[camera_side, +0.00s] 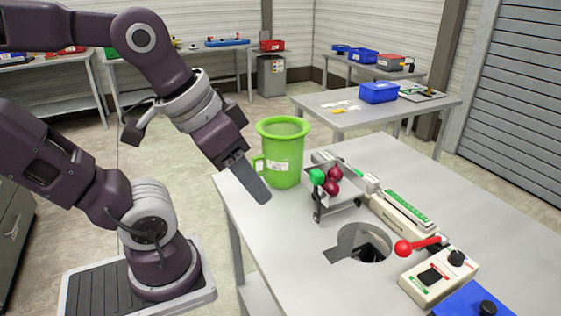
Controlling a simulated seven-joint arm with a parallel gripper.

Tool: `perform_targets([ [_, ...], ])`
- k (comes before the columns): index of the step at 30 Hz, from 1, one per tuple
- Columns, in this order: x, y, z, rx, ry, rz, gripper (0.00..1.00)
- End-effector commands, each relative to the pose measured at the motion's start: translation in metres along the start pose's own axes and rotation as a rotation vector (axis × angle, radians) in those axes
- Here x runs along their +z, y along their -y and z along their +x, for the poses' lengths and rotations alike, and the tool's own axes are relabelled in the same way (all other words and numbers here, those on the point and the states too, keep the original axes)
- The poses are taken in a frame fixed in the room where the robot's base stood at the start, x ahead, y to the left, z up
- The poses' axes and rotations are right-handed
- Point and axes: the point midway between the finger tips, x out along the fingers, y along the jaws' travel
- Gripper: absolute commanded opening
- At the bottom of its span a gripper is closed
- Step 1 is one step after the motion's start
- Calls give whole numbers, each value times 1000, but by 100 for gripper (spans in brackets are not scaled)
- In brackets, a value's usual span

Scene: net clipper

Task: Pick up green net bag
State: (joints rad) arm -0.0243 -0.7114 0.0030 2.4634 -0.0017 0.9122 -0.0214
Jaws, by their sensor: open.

■ ■ ■ ■ ■ ■ ■

Goal of the exercise = Pictures stay out. Repeat only the lines from the beginning of the data through the line that has "- End-effector commands, each".

Task response =
[camera_side, +0.00s] 
Controlling a simulated seven-joint arm with a parallel gripper.

Tool: `perform_targets([ [_, ...], ])`
- k (comes before the columns): index of the step at 30 Hz, from 1, one per tuple
- Columns, in this order: x, y, z, rx, ry, rz, gripper (0.00..1.00)
- End-effector commands, each relative to the pose measured at the motion's start: translation in metres along the start pose's own axes and rotation as a rotation vector (axis × angle, radians) in those axes

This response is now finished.